С.Лишаев: Да, «молодое» и «ветхое», это некий эффект нашего восприятия луны, она возникает, потом постепенно исчезает, старая совсем исчезает, через какое-то время она вновь появляется. С солнцем этого не случается, оно именно вечно и неизменно. Поэтому прежде всего именно солнце, как впрочем, и звезды тоже, если говорить о светилах. Они именно выражают вечность и неизменность с одной стороны. С другой стороны, поскольку солнце движется, то оно означает некое членение нашего бывания на земле.

М.Михайлова: Да, в самом деле, Господь именно для того, чтобы люди знали время, повесил эти светильники, фонари, на небесах.

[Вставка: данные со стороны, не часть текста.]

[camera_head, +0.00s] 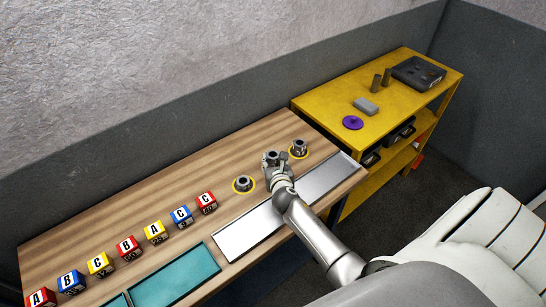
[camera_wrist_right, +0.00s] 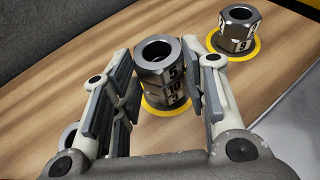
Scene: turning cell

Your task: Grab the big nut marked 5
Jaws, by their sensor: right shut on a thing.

С.Лишаев: Да… Что нам дает, вообще говоря, восприятие солнца? Его движение по небосклону, его разное явление себя в разные времена года. Оно дает нам, вообще говоря, восприятие времени именно чувственное, эстетическое, непосредственное. Не то время, скажем, физико-математическое, совершенно абстрактно-отвлеченное, а вот время чувственно-конкретное. То время, которым мы продолжаем пользоваться, хотя мы смотрим на часы, механические, электронные. Но это не привело к тому, что исчезло время чувственное и непосредственное. И вот, собственно, движение солнца, и сезонное и суточное, утро, полдень, вечер – солнце скрывается, снова утро – вот некий цикл, который повторяется. Вообще говоря, циклическое время – один из способов переживания времени, который дается нам именно и прежде всего через светила. Потому что в природе много циклического. Но все в природе, на самом деле, в том, что нас окружает, оно, если говорить о природе, подчиняется именно движению солнца, и движению луны.

М.Михайлова: Так и мы сами подчиняемся. Почему сейчас так трудно нам жить? Потому, что декабрь, солнца мало. Ведь наши предки так не жили, как я понимаю. Они работали в световой день.

С.Лишаев: Совершенно верно. Здесь еще тема заменителей естественного света, естественных светил, которые есть, как они меняют нашу жизнь.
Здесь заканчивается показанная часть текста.